Hilenin kandırıcı nitelikte olup olmadığı olaysal olarak değerlendirilmeli, olayın özelliği, fiille olan ilişkisi, mağdurun durumu, kullanılmışsa gizlenen veya değiştirilen belgenin nitelikleri ayrı ayrı nazara alınmalıdır.

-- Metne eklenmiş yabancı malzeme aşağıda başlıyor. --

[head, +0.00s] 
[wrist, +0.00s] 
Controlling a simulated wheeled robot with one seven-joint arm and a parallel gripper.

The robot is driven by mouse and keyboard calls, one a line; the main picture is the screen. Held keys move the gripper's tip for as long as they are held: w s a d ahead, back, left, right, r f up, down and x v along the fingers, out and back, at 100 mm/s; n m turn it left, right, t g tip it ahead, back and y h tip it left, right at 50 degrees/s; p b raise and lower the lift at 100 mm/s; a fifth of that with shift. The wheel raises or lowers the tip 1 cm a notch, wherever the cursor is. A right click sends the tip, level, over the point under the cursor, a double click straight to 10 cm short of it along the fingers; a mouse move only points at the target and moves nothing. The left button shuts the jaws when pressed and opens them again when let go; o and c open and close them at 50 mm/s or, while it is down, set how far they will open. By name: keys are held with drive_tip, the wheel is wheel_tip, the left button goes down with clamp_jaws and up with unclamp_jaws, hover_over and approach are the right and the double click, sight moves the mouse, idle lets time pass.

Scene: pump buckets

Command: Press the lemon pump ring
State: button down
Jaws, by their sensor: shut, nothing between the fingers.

Sanığın katılanı arayıp H. K.. aracılığı ile aradığını söyleyerek,… Kardeşler kuruyemiş ünvanı ile ticaret yaptığını ve fıstık satın almak istediğini söylediği, katılanında yıllardır ticaret yaptığı H. K..’in refarans gösterilmesi üzerine sanığa güvenmesi üzerine 8.280,00 TL tutarında 720 kg fıstığı kargo ile gönderdiği, ancak sanığın borcunu ödemediği gibi belirtilen adreste … Kardeşler isimli kuruyemişçinin de bulunmadığının iddia edildiği somut olayda;
Anayasanın 141, 5271 sayılı CMK’nın 34/1, 230 maddeleri ile 1412 sayılı CMUK’nın 308/7 maddeleri uyarınca, mahkeme kararlarının Yargıtay denetimine olanak verecek biçimde açık ve gerekçeli olması ve Yargıtay’ın bu işlevini yerine getirmesi için gerekçe bölümünde, iddia ve savunmada ileri sürülen görüşlerin belirtilmesi, mevcut delillerin tartışılması ve değerlendirilmesi, hükme esas alınan ve reddedilen delillerin açıkça gösterilmesi, ulaşılan kanaat ve delillerle sonuç arasında bağ kurulması gerektiği gözetilmeden gerekçesiz hüküm kurulması,
Bozmayı gerektirmiş, katılan vekilinin temyiz itirazları bu itibarla yerinde görülmüş olduğundan diğer yönleri incelenmiyen hükmün bu sebepten dolayı 5320 sayılı Kanunun 8/1. maddesi gereğince uygulanması gereken 1412 Sayılı CMUK’nın 321. maddesi uyarınca BOZULMASINA, 15.01.2014 gününde oybirliği ile karar verildi.